The Italian football system, which only formally centres around the pivotal role of the Federation, has clearly demonstrated functional flaws which are partly due to the ever greater role assigned to the above-mentioned associative bodies (the Leagues) within the federal structure.
As a general rule, then, the activity of the Leagues should mainly concentrate on the formulation of purely sporting rules intended to make their product (the championships and Coppa Italia) more interesting and exciting for the fans, partly by encouraging reasonably balanced competition among the teams.
As it turned out, the investigation found that the Leagues, and in particular the National Professional Players' League, have been given tasks that go well beyond simply organizing sporting competitions. With the development of the economic aspects linked to football, the Leagues have in fact taken on a preponderant role not only in the organization of competitions but also, and above all, as regards the financial interests of their member clubs, in particular controlling the economic obligations contained in contracts for the transfer of players and the sharing out of proceeds from the sale of television rights.
The Leagues have set up a procedure that the operators in the industry call the “clearing house”, which is designed to regulate and administer financial transactions amongst the clubs and the flow of "mutual aid" within the association, as well as having a role in authorizing the sale of players (in effect providing reassurance as to payments to be made).
An examination of the statutes regulating the FIGC and its organizational and representative structure also revealed the significant weight carried by the Leagues in the makeup and election of the federal authorities, in particular the Assembly, the Chairman and the Federal Council, and the consequent influence the Leagues can exercise in those areas.
In order for the Federation to be in a position to represent effectively (and not only formally) all of the parties involved in the footballing world, it must be set above the individual clubs and their associations; and it is equally important that within its executive bodies equal dignity should be accorded to all parties in the industry.

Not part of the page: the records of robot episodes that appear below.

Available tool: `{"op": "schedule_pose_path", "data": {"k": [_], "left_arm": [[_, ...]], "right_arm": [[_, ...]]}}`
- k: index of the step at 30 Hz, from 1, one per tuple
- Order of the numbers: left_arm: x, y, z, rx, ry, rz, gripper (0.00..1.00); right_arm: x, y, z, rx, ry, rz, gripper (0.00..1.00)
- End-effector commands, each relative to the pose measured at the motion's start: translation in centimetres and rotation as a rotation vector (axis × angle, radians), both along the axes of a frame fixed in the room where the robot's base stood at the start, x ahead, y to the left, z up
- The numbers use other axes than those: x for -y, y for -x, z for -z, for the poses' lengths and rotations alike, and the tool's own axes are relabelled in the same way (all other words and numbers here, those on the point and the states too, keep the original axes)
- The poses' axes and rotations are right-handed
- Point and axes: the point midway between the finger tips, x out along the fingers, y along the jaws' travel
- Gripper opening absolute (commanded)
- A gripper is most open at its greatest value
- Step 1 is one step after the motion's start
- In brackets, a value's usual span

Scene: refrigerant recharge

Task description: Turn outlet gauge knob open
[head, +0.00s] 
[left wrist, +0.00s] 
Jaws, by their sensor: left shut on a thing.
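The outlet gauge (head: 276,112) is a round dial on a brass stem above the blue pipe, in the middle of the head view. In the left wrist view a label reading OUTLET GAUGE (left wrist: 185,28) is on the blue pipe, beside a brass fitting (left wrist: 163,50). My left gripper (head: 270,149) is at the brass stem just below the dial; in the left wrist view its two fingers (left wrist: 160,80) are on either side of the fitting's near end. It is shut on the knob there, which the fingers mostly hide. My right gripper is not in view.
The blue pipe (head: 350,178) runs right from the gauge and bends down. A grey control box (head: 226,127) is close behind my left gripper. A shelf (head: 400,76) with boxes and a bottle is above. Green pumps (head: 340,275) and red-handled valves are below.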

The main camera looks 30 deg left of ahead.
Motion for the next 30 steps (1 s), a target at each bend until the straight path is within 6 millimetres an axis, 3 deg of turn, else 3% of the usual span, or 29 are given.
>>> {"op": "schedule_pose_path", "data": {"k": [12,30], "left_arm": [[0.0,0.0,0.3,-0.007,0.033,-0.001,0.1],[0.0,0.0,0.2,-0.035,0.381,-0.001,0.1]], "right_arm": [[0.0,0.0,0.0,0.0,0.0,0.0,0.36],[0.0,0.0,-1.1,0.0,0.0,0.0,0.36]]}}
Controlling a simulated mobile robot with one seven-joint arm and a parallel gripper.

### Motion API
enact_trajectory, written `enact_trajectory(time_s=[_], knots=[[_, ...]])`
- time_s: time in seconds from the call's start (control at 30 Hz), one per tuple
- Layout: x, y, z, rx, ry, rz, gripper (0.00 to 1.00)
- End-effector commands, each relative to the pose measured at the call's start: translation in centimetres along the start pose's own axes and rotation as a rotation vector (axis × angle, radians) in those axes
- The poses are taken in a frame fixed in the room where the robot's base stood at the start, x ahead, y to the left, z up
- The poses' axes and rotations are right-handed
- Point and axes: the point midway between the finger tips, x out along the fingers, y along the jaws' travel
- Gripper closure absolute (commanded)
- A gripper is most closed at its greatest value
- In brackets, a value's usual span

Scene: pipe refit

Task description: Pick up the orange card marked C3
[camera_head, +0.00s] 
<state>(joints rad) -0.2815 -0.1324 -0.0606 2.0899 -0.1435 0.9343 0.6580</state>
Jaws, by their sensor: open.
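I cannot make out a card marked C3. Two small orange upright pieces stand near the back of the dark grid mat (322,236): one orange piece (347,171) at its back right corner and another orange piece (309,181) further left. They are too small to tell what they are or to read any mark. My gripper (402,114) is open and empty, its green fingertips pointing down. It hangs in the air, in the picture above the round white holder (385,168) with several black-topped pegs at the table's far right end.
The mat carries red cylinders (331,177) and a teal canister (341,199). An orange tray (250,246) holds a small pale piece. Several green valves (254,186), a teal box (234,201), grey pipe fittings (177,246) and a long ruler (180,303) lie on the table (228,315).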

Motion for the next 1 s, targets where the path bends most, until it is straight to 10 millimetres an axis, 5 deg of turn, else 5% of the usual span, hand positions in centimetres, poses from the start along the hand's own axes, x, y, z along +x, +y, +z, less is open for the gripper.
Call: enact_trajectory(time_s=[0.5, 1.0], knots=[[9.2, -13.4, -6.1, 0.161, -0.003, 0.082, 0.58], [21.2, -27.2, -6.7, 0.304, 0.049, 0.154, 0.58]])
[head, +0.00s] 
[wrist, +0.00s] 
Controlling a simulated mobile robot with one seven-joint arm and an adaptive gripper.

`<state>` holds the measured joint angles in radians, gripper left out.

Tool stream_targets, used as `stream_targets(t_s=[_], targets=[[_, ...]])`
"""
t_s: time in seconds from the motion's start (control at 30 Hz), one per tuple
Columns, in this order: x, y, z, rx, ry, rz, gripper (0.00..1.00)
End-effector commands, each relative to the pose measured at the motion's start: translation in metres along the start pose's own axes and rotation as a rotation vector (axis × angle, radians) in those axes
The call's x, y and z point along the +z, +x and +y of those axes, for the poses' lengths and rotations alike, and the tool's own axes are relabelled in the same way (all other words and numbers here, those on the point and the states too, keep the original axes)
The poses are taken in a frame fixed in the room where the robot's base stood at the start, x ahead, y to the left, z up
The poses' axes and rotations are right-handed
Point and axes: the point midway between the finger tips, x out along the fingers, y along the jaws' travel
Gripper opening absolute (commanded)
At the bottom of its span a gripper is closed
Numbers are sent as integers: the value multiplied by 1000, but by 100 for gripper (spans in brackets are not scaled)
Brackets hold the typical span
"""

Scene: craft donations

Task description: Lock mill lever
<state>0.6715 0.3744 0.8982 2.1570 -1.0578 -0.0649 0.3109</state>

In other words, the federal authorities should operate in such a way as not to be subject to undue influence from the associations made up of the football clubs.
In conclusion, the Authority believes that economic questions should not be handled by entities like the Leagues which represent only one of the components of the system (the football clubs), but rather by the FIGC in its role as organizer whereby, as specified in the legislation governing sporting activities, it represents the interests of all the parties involved in the industry.
This reasoning is valid for both the Leagues' tasks in the matter of players' contracts and the pooling and sharing of the proceeds of television broadcasting rights.
As to the first point, the Authority is of the view that there should be a review of the tasks currently assigned to the Leagues regarding the hiring of players (which means those associations are controlling their own members). Specifically:
- the FIGC should be given the task of approving contracts between clubs and players as well as drawing up models of transfer agreements;
- all tasks involving economic and financial controls over the clubs should be assigned to Co.Vi.So.C. whose powers should be extended for the purpose.